# GIVEN TASK:
Write the listing out again, all of it, word for word.

——————————

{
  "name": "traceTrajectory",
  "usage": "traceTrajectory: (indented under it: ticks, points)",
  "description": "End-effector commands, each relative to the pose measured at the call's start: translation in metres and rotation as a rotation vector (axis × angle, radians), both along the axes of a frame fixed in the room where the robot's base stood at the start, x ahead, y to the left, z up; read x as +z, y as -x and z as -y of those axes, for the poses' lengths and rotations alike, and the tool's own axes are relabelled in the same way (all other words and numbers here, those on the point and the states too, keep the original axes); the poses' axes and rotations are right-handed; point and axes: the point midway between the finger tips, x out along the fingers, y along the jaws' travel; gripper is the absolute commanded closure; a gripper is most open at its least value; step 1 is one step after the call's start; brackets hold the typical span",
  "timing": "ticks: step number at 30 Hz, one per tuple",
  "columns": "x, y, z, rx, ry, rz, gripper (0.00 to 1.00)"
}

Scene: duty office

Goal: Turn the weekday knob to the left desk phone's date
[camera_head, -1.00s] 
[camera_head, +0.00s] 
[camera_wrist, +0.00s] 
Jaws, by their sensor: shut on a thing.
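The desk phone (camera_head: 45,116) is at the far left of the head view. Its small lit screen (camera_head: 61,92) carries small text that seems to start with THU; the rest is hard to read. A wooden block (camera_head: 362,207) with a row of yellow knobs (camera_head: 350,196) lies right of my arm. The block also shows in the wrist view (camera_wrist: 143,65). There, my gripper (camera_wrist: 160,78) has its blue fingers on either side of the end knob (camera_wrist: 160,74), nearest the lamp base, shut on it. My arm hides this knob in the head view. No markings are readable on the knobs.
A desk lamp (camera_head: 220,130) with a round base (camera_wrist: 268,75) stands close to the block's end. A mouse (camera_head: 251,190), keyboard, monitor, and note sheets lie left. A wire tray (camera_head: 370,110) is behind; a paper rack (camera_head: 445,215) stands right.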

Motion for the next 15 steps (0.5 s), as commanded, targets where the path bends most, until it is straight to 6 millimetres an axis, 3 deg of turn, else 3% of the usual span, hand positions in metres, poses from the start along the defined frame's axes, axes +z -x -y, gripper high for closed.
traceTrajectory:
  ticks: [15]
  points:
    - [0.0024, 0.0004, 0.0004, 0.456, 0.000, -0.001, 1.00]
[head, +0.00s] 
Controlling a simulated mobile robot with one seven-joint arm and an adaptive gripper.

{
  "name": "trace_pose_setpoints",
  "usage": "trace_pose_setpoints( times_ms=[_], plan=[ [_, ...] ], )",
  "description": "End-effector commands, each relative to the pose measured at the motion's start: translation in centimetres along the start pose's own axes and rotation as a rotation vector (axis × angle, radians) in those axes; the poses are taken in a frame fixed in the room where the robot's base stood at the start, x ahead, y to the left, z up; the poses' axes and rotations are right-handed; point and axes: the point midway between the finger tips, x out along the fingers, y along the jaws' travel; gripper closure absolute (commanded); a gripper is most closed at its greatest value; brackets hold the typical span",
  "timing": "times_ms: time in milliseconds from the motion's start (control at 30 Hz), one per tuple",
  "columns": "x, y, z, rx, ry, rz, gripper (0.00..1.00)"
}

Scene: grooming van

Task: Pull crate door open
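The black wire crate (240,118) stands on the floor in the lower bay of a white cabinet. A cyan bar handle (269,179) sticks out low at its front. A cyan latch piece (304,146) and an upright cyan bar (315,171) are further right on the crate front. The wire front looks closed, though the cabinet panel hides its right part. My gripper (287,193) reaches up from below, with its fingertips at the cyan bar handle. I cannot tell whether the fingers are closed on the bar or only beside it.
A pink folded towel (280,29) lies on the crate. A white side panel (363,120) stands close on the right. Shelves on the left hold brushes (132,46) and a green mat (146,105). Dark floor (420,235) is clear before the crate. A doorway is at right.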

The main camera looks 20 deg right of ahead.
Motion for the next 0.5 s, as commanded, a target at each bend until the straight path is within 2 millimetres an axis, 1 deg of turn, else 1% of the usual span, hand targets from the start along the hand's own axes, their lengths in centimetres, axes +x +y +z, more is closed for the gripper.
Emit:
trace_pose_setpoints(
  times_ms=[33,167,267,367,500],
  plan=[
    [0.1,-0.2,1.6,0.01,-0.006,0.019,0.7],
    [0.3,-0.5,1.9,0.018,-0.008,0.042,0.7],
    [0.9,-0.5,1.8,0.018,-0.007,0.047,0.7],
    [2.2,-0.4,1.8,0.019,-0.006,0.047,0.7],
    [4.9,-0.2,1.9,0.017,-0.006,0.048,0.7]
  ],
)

——————————

# RESPONSE:
{
  "name": "traceTrajectory",
  "usage": "traceTrajectory: (indented under it: ticks, points)",
  "description": "End-effector commands, each relative to the pose measured at the call's start: translation in metres and rotation as a rotation vector (axis × angle, radians), both along the axes of a frame fixed in the room where the robot's base stood at the start, x ahead, y to the left, z up; read x as +z, y as -x and z as -y of those axes, for the poses' lengths and rotations alike, and the tool's own axes are relabelled in the same way (all other words and numbers here, those on the point and the states too, keep the original axes); the poses' axes and rotations are right-handed; point and axes: the point midway between the finger tips, x out along the fingers, y along the jaws' travel; gripper is the absolute commanded closure; a gripper is most open at its least value; step 1 is one step after the call's start; brackets hold the typical span",
  "timing": "ticks: step number at 30 Hz, one per tuple",
  "columns": "x, y, z, rx, ry, rz, gripper (0.00 to 1.00)"
}

Scene: duty office

Goal: Turn the weekday knob to the left desk phone's date
[camera_head, -1.00s] 
[camera_head, +0.00s] 
[camera_wrist, +0.00s] 
Jaws, by their sensor: shut on a thing.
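The desk phone (camera_head: 45,116) is at the far left of the head view. Its small lit screen (camera_head: 61,92) carries small text that seems to start with THU; the rest is hard to read. A wooden block (camera_head: 362,207) with a row of yellow knobs (camera_head: 350,196) lies right of my arm. The block also shows in the wrist view (camera_wrist: 143,65). There, my gripper (camera_wrist: 160,78) has its blue fingers on either side of the end knob (camera_wrist: 160,74), nearest the lamp base, shut on it. My arm hides this knob in the head view. No markings are readable on the knobs.
A desk lamp (camera_head: 220,130) with a round base (camera_wrist: 268,75) stands close to the block's end. A mouse (camera_head: 251,190), keyboard, monitor, and note sheets lie left. A wire tray (camera_head: 370,110) is behind; a paper rack (camera_head: 445,215) stands right.

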Motion for the next 15 steps (0.5 s), as commanded, targets where the path bends most, until it is straight to 6 millimetres an axis, 3 deg of turn, else 3% of the usual span, hand positions in metres, poses from the start along the defined frame's axes, axes +z -x -y, gripper high for closed.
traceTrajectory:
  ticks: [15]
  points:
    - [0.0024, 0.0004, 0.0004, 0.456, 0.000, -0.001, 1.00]
[head, +0.00s] 
Controlling a simulated mobile robot with one seven-joint arm and an adaptive gripper.

{
  "name": "trace_pose_setpoints",
  "usage": "trace_pose_setpoints( times_ms=[_], plan=[ [_, ...] ], )",
  "description": "End-effector commands, each relative to the pose measured at the motion's start: translation in centimetres along the start pose's own axes and rotation as a rotation vector (axis × angle, radians) in those axes; the poses are taken in a frame fixed in the room where the robot's base stood at the start, x ahead, y to the left, z up; the poses' axes and rotations are right-handed; point and axes: the point midway between the finger tips, x out along the fingers, y along the jaws' travel; gripper closure absolute (commanded); a gripper is most closed at its greatest value; brackets hold the typical span",
  "timing": "times_ms: time in milliseconds from the motion's start (control at 30 Hz), one per tuple",
  "columns": "x, y, z, rx, ry, rz, gripper (0.00..1.00)"
}

Scene: grooming van

Task: Pull crate door open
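The black wire crate (240,118) stands on the floor in the lower bay of a white cabinet. A cyan bar handle (269,179) sticks out low at its front. A cyan latch piece (304,146) and an upright cyan bar (315,171) are further right on the crate front. The wire front looks closed, though the cabinet panel hides its right part. My gripper (287,193) reaches up from below, with its fingertips at the cyan bar handle. I cannot tell whether the fingers are closed on the bar or only beside it.
A pink folded towel (280,29) lies on the crate. A white side panel (363,120) stands close on the right. Shelves on the left hold brushes (132,46) and a green mat (146,105). Dark floor (420,235) is clear before the crate. A doorway is at right.

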The main camera looks 20 deg right of ahead.
Motion for the next 0.5 s, as commanded, a target at each bend until the straight path is within 2 millimetres an axis, 1 deg of turn, else 1% of the usual span, hand targets from the start along the hand's own axes, their lengths in centimetres, axes +x +y +z, more is closed for the gripper.
Emit:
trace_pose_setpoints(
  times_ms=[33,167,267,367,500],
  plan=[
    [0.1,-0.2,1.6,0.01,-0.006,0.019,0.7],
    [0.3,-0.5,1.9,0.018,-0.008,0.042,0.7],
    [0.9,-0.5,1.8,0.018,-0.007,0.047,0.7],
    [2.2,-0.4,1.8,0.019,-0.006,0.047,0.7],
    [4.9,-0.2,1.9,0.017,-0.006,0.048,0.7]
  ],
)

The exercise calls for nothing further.